BOGOTA (Reuters) – Colombia on Thursday launched an investigation into the disappearance of assets seized from drug traffickers and criminal groups, which President Gustavo Petro plans to use for social programs benefiting farmers and women.
The government and attorney general’s office decided to investigate after Daniel Rojas, who recently became chief executive of Colombia’s Special Assets Society (SAE), raised the alarm over confiscated assets that were listed in official documents but whose whereabouts were unclear.
“That suggests that a chain of people who have led (the SAE) should now be investigated, I think,” Petro told journalists alongside Rojas and Attorney General Francisco Barbosa.

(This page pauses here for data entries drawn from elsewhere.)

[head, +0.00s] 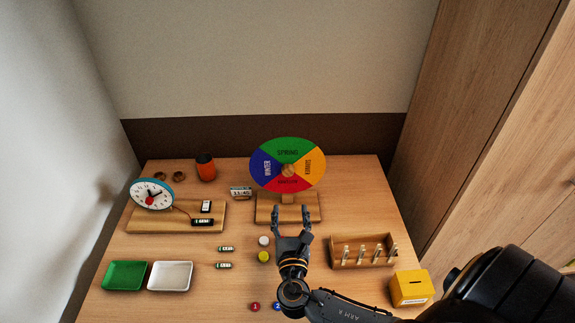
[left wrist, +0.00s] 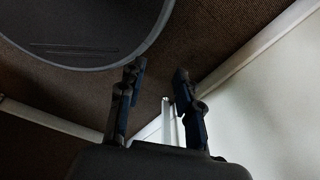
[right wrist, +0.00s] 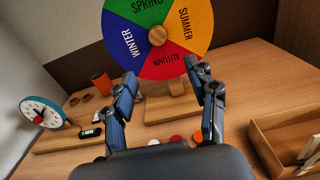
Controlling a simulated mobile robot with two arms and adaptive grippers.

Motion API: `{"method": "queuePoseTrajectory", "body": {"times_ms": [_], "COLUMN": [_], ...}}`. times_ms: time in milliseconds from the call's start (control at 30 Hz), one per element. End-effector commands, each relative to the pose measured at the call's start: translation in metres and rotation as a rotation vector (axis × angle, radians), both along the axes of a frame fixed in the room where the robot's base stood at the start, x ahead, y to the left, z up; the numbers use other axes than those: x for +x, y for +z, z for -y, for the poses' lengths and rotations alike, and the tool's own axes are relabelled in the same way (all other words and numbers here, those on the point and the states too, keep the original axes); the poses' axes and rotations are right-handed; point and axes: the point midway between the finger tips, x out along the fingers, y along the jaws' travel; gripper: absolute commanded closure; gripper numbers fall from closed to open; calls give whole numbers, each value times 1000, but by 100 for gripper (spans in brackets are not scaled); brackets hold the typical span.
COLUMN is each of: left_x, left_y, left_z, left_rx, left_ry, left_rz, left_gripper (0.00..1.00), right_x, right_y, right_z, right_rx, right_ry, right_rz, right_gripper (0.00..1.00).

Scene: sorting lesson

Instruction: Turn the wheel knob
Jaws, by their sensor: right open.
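A round season wheel (head: 272,155) in green, yellow, red and blue stands upright on a wooden base (head: 301,213) at the back middle of the table. A wooden knob (head: 288,171) sits at its centre. The wheel (right wrist: 196,22) and its knob (right wrist: 157,35) also show in the right wrist view, with green on top and red below. My right gripper (head: 291,213) is open and empty, in front of the wheel and below the knob, apart from it. My left gripper (left wrist: 154,78) shows only in the left wrist view, open and empty, away from the table.
A clock (head: 152,186) on a wooden board and an orange cup (head: 205,167) stand at left. Green (head: 125,275) and white (head: 170,276) trays lie at front left. A wooden rack (head: 362,262) and a yellow box (head: 410,288) stand at right. Small bottle caps and batteries lie mid-table.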

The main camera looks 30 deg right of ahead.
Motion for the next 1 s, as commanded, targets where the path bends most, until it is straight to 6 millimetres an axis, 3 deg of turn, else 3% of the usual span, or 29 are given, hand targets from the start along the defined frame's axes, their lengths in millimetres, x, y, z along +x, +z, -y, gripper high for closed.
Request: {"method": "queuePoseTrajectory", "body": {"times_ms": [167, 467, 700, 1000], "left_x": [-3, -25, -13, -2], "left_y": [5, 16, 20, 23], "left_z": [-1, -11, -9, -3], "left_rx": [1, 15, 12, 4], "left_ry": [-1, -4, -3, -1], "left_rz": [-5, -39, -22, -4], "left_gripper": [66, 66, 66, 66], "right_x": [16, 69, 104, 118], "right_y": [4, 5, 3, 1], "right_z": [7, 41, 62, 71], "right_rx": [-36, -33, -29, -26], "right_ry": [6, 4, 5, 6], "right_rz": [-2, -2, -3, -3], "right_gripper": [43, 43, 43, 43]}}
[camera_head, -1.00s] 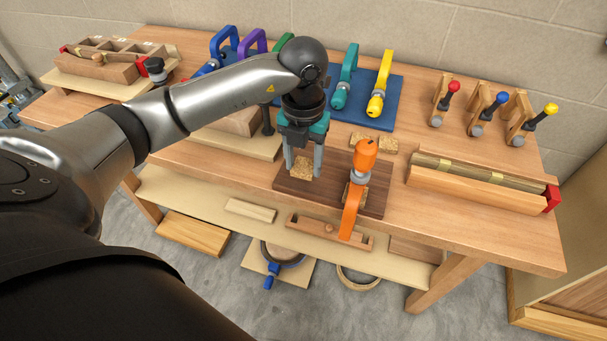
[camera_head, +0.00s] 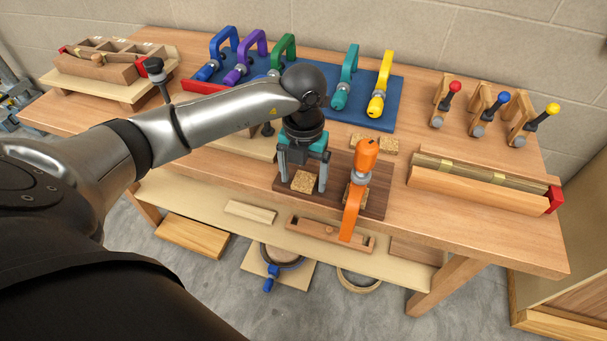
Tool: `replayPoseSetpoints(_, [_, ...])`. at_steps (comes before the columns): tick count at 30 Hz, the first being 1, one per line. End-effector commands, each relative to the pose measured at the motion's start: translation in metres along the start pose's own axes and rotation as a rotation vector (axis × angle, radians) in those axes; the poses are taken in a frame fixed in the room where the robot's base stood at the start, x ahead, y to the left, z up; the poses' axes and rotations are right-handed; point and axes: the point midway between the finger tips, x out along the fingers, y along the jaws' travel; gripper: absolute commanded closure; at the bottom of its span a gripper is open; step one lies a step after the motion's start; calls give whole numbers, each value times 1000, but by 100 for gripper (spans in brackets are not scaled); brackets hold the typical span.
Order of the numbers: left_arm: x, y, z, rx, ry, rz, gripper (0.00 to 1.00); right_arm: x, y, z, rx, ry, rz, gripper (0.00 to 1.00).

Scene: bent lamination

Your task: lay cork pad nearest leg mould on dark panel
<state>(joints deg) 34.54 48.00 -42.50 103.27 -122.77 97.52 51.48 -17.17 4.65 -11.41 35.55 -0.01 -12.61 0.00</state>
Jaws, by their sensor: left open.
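A cork pad (camera_head: 302,183) lies on the left part of the dark panel (camera_head: 334,199). My left gripper (camera_head: 303,185) is above the panel with its fingers spread on either side of this pad, open. An orange clamp (camera_head: 352,210) stands at the panel's right part, with another cork pad (camera_head: 364,194) partly hidden behind it. Two more cork pads, a left one (camera_head: 360,143) and a right one (camera_head: 389,146), lie on the bench behind the panel. A long wooden mould (camera_head: 470,192) with strips in it lies to the right. My right gripper is not in view.
A blue board (camera_head: 325,105) with several coloured clamps is behind. Three small wooden clamps (camera_head: 480,112) stand at the back right. The bench (camera_head: 440,222) is clear between panel and long mould.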

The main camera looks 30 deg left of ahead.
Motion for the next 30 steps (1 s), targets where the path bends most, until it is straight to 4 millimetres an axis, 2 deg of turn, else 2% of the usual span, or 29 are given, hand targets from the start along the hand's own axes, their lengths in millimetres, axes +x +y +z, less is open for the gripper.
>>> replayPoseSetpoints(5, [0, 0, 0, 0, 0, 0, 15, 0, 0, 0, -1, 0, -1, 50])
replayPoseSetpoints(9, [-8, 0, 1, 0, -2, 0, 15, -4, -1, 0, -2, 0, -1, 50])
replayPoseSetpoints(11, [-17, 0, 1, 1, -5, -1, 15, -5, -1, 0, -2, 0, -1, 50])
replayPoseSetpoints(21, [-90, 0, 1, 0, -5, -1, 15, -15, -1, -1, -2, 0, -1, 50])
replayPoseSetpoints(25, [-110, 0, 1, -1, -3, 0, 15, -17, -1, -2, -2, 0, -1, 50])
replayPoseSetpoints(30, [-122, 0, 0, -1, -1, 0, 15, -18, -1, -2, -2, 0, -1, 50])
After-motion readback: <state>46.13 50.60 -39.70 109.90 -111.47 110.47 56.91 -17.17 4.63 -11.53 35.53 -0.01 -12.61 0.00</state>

Colombia has seized assets worth 25.7 trillion pesos ($5.6 billion). Authorities will establish a technical panel to locate 19,587 assets seized from drug traffickers including large farms, houses, luxury cars, gold, aircraft, boats and cash.
Authorities did not give a value for the missing assets.
The government plans to sell seized assets to compensate the victims of Colombia’s internal armed conflict, which has run for almost six decades and has involved drug traffickers, leftist guerrillas and right-wing paramilitaries. Millions of people have been displaced from their homes.
Petro said that the affair could turn out to be “one of the most painful events from the point of view of transparency, the public purse and national heritage.”